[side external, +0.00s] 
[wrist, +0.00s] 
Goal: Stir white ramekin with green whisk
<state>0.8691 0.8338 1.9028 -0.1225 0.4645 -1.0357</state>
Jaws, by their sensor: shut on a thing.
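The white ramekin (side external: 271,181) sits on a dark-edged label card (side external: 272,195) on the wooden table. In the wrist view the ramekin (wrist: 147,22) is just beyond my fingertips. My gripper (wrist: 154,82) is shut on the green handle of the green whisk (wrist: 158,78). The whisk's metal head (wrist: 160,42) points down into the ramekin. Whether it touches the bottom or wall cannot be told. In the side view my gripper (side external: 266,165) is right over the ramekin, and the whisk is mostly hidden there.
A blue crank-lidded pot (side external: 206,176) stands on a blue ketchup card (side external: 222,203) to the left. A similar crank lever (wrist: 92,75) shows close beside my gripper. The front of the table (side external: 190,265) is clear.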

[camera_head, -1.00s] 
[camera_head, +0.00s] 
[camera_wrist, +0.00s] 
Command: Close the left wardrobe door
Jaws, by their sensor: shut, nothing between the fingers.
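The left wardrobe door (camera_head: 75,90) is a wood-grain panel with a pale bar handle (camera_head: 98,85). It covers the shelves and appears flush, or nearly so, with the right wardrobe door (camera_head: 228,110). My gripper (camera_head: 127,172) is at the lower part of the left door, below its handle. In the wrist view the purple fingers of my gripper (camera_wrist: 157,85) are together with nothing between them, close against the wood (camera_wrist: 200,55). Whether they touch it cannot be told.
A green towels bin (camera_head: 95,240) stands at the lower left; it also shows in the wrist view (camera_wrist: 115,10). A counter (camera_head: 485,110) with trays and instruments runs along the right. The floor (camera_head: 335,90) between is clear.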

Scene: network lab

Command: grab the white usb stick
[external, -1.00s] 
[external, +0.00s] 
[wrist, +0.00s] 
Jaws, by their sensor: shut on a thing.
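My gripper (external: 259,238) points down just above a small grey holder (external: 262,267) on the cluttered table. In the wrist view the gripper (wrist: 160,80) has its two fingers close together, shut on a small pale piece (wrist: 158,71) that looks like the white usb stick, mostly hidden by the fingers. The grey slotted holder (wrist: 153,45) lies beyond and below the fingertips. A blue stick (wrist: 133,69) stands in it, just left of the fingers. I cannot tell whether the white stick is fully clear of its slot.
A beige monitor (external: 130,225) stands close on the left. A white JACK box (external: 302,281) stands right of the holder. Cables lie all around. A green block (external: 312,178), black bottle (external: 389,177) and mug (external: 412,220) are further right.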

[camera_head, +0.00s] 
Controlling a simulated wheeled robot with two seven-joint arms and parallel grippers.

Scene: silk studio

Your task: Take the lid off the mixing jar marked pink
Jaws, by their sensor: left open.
• • • •
## To be done
Return the entries above unchanged, starting at the first line and stopping after the line with "<state>0.8691 0.8338 1.9028".

## Output
[side external, +0.00s] 
[wrist, +0.00s] 
Goal: Stir white ramekin with green whisk
<state>0.8691 0.8338 1.9028 -0.1225 0.4645 -1.0357</state>

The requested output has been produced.